Good saves by O’Donnell – left exposed a couple of times.

 

Second half started without Bradshaw, replaced by Manset. I find out later he has “stretched a hamstring”. Quick forward work and we win a corner. Purkiss would say later in a radio interview that the set piece was “one of ten or so we rotate …” but Sawyers ran to the ball, got a neat flicked header which the defender at the far post, under pressure from Jordan Cook helped into the net. I am not a statistician by any means but cannot remember the last time we scored from a corner.

  

 

We were then on top for a long spell. Nigel Clough had many a number of changes, while Dean Smith is keeping to his word and playing his “strongest team”. Whatever, despite a late flurry from Blades, and after five minutes added time we are into the regional semi-final.

A lot has been made by local media about the fact we have never played at Wembley in our entire history. This evening we are a step closer, in this competition than Sheffield United are going to be.

It was a good result. TV audiences would have switched sides long before the end I think: not enough action or drama! But sometimes a result is the only thing that counts. We are hearing the buzz word “momentum” around our club now. If that means the motivation/inspiration you get from putting a run together I’ll take it.

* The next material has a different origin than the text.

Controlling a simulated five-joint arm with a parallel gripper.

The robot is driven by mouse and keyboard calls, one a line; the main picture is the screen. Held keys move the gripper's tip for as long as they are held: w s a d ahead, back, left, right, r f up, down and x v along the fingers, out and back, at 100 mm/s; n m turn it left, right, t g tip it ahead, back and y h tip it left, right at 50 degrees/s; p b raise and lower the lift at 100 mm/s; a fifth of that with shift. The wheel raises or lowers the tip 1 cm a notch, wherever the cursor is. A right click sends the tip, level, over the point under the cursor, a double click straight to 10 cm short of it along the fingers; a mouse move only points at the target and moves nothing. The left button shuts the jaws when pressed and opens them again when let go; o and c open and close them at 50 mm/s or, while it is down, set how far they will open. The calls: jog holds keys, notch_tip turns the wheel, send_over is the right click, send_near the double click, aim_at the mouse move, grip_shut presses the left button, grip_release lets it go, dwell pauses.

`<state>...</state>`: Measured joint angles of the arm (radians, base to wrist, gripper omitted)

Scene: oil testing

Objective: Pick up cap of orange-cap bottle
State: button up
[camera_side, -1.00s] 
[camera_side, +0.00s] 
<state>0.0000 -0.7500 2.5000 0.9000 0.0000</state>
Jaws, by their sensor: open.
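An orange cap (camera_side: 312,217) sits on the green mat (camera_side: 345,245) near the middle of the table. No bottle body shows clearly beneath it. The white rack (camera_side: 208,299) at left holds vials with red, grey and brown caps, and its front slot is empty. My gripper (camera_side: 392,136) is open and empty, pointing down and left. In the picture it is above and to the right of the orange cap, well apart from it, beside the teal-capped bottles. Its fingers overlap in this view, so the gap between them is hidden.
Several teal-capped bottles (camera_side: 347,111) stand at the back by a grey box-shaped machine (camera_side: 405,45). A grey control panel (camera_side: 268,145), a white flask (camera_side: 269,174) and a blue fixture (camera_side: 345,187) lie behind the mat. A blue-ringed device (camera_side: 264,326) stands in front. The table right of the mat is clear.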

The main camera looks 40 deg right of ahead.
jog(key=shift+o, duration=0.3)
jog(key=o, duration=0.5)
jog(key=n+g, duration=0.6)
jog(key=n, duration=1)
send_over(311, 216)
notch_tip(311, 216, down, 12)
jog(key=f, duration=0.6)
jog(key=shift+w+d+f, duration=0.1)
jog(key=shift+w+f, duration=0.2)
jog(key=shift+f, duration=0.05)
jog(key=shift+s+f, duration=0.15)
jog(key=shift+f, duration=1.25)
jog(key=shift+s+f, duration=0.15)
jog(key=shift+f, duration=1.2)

Driving home I notice how dark the skies are.

Somewhere out there, around three hundred million miles away the European Space Agency has landed an unmanned probe on a comet. How amazing is that? The rocket carrying it was launched ten years ago in a planned rendezvous. Called Rosetta the mission has the lander on the surface returning signals and data back to Darmstadt, Germany. It’s where science gets exciting.

 

In a script a little like The Martian, things are not quite as planned and the batteries of the lander may not be able to re-charge. But we’ll learn a little more from the information we get back.

A little closer to home David Moyes has taken up the manager’s job at Real Sociedad. Good luck to him.